Exercise input>
· · · ·

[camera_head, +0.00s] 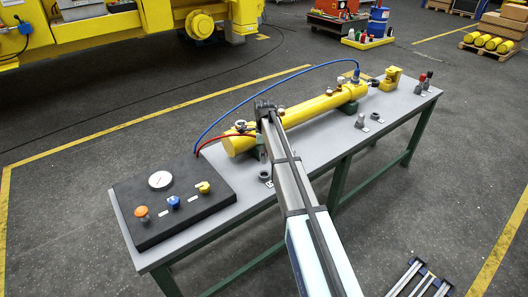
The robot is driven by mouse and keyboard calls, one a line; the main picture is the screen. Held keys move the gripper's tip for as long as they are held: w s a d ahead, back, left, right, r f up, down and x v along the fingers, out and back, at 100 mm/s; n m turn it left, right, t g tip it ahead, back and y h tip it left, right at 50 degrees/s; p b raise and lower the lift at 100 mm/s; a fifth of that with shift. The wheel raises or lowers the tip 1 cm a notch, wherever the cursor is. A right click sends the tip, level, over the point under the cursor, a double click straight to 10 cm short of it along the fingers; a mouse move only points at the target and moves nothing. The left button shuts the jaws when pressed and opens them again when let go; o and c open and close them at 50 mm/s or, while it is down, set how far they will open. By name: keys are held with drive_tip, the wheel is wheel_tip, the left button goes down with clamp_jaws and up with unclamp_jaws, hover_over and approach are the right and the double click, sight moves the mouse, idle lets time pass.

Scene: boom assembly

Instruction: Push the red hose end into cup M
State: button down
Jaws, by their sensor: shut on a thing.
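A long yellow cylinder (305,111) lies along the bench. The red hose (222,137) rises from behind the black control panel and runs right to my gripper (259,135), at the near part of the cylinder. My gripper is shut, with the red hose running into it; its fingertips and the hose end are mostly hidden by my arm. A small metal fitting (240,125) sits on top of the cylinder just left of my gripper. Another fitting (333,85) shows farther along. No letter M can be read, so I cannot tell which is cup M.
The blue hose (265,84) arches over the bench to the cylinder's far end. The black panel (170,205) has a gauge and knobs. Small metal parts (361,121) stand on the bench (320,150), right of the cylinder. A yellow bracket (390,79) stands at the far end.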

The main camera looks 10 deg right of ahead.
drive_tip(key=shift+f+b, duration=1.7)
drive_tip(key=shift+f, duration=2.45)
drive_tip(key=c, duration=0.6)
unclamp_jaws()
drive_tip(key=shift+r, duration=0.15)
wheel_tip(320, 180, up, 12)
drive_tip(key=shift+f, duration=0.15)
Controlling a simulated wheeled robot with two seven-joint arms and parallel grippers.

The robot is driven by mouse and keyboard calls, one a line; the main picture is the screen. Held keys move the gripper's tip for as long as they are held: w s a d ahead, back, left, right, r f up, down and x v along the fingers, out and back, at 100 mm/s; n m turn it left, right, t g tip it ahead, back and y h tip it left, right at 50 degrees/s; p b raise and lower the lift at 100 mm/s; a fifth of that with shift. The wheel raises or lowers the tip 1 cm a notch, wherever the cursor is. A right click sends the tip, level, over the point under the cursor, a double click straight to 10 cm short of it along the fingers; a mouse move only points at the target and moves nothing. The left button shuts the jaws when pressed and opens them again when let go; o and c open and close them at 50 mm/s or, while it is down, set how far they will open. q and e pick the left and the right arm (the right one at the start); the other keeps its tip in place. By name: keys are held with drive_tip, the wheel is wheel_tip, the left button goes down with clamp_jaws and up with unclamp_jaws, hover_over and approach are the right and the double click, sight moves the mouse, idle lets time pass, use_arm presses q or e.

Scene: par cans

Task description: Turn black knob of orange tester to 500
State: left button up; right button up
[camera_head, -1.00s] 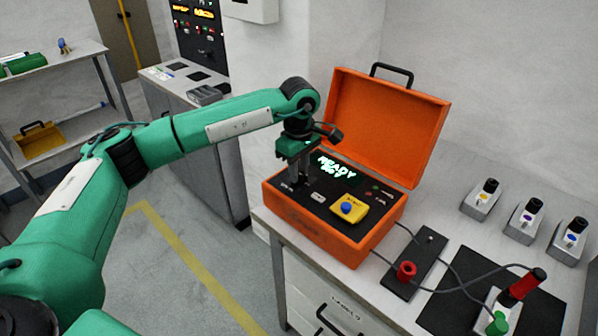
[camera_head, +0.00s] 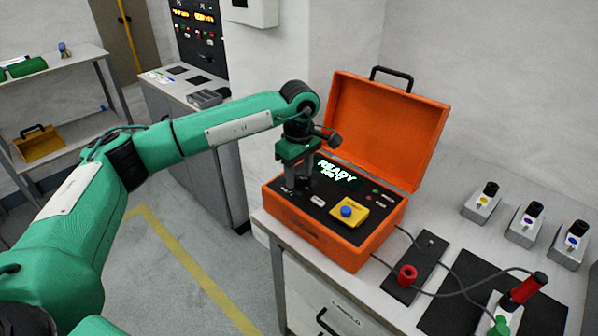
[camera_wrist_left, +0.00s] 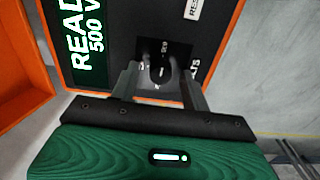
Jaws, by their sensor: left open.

· · · ·

Prompt>
Retype all entries exactly as they appear, dropping the images.

Task response>
[camera_head, +0.00s] 
The robot is driven by mouse and keyboard calls, one a line; the main picture is the screen. Held keys move the gripper's tip for as long as they are held: w s a d ahead, back, left, right, r f up, down and x v along the fingers, out and back, at 100 mm/s; n m turn it left, right, t g tip it ahead, back and y h tip it left, right at 50 degrees/s; p b raise and lower the lift at 100 mm/s; a fifth of that with shift. The wheel raises or lowers the tip 1 cm a notch, wherever the cursor is. A right click sends the tip, level, over the point under the cursor, a double click straight to 10 cm short of it along the fingers; a mouse move only points at the target and moves nothing. The left button shuts the jaws when pressed and opens them again when let go; o and c open and close them at 50 mm/s or, while it is down, set how far they will open. By name: keys are held with drive_tip, the wheel is wheel_tip, the left button goes down with clamp_jaws and up with unclamp_jaws, hover_over and approach are the right and the double click, sight moves the mouse, idle lets time pass.

Scene: boom assembly

Instruction: Push the red hose end into cup M
State: button down
Jaws, by their sensor: shut on a thing.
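A long yellow cylinder (305,111) lies along the bench. The red hose (222,137) rises from behind the black control panel and runs right to my gripper (259,135), at the near part of the cylinder. My gripper is shut, with the red hose running into it; its fingertips and the hose end are mostly hidden by my arm. A small metal fitting (240,125) sits on top of the cylinder just left of my gripper. Another fitting (333,85) shows farther along. No letter M can be read, so I cannot tell which is cup M.
The blue hose (265,84) arches over the bench to the cylinder's far end. The black panel (170,205) has a gauge and knobs. Small metal parts (361,121) stand on the bench (320,150), right of the cylinder. A yellow bracket (390,79) stands at the far end.

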The main camera looks 10 deg right of ahead.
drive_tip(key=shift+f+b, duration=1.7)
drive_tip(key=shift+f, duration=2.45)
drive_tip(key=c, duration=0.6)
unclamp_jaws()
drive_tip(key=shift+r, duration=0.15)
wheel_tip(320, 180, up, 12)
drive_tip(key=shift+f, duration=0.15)
Controlling a simulated wheeled robot with two seven-joint arms and parallel grippers.

The robot is driven by mouse and keyboard calls, one a line; the main picture is the screen. Held keys move the gripper's tip for as long as they are held: w s a d ahead, back, left, right, r f up, down and x v along the fingers, out and back, at 100 mm/s; n m turn it left, right, t g tip it ahead, back and y h tip it left, right at 50 degrees/s; p b raise and lower the lift at 100 mm/s; a fifth of that with shift. The wheel raises or lowers the tip 1 cm a notch, wherever the cursor is. A right click sends the tip, level, over the point under the cursor, a double click straight to 10 cm short of it along the fingers; a mouse move only points at the target and moves nothing. The left button shuts the jaws when pressed and opens them again when let go; o and c open and close them at 50 mm/s or, while it is down, set how far they will open. q and e pick the left and the right arm (the right one at the start); the other keeps its tip in place. By name: keys are held with drive_tip, the wheel is wheel_tip, the left button goes down with clamp_jaws and up with unclamp_jaws, hover_over and approach are the right and the double click, sight moves the mouse, idle lets time pass, use_arm presses q or e.

Scene: par cans

Task description: Turn black knob of orange tester to 500
State: left button up; right button up
[camera_head, -1.00s] 
[camera_head, +0.00s] 
[camera_wrist_left, +0.00s] 
Jaws, by their sensor: left open.

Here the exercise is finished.